Alloys, composites, raw materials, you can identify them. If they have atoms you can identify what is in them. Now there could be weird materials that are hard to more difficult to identify. But you need a more compelling argument.

Extraordinary claims require extraordinary evidence.

If they have a vehicle whose flight defies our knowledge of physics, maybe it's made from a material that does the same.
While I agree that journalists are often wrong (sometimes intentionally and sensationally so), it's 100% fair to say that the top metallurgists among us almost certainly cannot identify every extant pure metal and alloy in the entire universe.

There are other thermal, gravitational, and energetic environments in the universe that we probably haven't even begun to understand.

We are still learning how the universe appears to work.

What kind of scientist can draw a conclusion without having conducted any sort of observation?

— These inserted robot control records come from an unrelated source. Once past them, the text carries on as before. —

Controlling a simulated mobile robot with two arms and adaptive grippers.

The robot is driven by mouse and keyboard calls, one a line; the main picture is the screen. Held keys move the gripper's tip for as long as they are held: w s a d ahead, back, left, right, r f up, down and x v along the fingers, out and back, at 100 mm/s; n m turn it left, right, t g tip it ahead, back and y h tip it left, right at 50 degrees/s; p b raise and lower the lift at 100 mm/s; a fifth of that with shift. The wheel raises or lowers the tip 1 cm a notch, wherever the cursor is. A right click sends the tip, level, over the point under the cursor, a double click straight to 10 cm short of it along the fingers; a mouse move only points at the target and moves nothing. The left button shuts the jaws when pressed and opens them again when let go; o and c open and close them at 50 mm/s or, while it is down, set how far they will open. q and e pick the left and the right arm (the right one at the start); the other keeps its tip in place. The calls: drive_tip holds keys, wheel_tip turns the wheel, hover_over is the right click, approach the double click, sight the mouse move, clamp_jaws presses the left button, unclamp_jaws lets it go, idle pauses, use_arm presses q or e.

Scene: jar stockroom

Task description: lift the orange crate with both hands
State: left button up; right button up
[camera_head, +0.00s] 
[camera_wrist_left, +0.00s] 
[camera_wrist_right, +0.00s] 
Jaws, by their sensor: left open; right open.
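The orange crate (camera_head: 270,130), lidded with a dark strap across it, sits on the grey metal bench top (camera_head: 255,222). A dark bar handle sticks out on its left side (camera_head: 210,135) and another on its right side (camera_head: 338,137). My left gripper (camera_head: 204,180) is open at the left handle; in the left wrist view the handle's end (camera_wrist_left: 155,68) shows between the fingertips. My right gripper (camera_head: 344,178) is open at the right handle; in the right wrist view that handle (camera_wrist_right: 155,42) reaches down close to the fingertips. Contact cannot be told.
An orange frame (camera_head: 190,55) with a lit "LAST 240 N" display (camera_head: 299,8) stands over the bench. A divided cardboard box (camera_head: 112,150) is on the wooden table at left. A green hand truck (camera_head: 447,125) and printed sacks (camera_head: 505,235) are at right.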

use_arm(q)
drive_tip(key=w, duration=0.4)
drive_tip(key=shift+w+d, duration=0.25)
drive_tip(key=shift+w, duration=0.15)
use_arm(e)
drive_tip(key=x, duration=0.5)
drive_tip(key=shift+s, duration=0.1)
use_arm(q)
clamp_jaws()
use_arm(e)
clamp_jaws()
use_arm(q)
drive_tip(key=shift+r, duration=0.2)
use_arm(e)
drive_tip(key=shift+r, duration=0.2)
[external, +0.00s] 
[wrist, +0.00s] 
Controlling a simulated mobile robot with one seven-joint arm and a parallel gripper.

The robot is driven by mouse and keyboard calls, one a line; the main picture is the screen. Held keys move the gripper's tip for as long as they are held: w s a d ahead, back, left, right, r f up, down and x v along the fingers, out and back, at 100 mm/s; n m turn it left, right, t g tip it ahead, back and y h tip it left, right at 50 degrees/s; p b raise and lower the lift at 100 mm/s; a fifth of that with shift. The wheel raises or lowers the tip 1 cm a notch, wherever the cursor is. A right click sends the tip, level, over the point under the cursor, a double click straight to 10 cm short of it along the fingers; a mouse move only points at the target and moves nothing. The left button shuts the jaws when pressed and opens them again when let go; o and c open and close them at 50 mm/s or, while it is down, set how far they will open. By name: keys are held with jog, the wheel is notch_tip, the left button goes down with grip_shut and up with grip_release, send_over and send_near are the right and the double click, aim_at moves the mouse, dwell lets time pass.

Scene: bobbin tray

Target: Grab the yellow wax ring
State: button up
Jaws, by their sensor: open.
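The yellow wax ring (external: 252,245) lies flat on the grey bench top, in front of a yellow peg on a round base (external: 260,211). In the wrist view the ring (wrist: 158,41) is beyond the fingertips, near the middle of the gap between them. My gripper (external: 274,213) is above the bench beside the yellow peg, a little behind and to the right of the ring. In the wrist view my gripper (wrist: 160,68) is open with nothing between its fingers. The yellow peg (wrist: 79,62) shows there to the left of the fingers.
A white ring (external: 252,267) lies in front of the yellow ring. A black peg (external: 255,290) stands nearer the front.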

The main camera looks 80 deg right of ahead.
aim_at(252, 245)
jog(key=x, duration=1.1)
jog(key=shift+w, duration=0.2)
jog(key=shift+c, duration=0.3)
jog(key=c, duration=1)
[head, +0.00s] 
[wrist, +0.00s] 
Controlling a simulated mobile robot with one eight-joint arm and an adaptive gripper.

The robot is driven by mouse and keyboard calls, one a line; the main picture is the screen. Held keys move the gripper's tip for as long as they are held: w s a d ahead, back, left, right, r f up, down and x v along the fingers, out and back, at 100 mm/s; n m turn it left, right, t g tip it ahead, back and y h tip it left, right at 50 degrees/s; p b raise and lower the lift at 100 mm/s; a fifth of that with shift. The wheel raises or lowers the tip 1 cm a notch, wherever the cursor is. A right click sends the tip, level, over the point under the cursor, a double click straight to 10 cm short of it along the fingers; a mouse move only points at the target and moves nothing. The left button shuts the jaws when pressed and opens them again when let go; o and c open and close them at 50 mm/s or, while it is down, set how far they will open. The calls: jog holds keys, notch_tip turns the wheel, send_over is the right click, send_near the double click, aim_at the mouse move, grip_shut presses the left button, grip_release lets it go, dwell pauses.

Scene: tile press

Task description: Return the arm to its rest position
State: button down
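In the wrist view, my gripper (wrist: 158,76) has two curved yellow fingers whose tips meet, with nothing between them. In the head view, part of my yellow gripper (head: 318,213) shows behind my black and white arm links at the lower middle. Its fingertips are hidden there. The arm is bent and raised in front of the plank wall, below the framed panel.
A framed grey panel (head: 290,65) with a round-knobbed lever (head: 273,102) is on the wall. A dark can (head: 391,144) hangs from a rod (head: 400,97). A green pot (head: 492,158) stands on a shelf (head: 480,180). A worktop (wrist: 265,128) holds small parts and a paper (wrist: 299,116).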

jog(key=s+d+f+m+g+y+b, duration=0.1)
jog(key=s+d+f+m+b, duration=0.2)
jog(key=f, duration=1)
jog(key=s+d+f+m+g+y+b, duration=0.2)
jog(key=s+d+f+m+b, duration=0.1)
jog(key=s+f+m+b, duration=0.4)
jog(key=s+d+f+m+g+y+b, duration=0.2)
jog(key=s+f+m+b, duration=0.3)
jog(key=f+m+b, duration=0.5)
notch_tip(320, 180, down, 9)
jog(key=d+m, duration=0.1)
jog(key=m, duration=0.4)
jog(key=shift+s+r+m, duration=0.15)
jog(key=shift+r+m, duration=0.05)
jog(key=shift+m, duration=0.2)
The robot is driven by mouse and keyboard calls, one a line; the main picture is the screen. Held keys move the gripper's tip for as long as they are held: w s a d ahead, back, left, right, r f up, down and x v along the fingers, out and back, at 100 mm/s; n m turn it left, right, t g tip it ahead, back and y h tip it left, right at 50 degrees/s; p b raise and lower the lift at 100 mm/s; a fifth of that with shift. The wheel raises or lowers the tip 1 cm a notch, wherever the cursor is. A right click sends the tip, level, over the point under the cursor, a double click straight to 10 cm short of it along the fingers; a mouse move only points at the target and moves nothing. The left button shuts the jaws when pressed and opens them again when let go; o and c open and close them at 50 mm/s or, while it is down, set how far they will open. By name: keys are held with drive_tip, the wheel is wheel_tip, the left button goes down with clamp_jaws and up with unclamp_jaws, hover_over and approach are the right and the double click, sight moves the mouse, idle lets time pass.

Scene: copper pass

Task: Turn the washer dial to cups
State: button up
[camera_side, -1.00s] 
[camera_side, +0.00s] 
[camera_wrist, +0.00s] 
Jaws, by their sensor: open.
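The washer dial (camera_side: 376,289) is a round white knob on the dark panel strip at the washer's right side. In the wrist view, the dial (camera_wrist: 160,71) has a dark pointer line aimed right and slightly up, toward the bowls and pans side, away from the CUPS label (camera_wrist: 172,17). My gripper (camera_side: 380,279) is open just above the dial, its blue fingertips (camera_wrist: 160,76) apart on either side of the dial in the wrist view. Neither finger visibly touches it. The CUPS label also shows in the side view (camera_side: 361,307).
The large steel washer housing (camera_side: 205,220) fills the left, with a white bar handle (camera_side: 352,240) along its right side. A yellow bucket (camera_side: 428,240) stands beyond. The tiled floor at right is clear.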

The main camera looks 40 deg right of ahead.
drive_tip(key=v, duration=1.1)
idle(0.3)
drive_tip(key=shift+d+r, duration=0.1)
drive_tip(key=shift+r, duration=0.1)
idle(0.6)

That kind of closed-mindedness is totally damning to human understanding.

The nice thing about atomic theory is that it doesn't really have that kind of hole in it. If you find, say, a sample of an island-of-stability metal you've never seen before and didn't even think was all that likely to be able to exist, you can still study and characterize it in terms of those materials we are more familiar with. You're right that we don't understand everything about the universe. But what we do understand generalizes well enough to cover the "alien alloys" case.

The alternative possibility is that there are places in the universe where fundamental physics works totally differently from here, yet materials formed there can exist here in an apparently stable state - an entire second physical system, never so much as hinted at in any of our own investigations. That would be considerably more surprising than a reporter through ignorance and haste having mischaracterized the content of a story! Reporters do that all the time.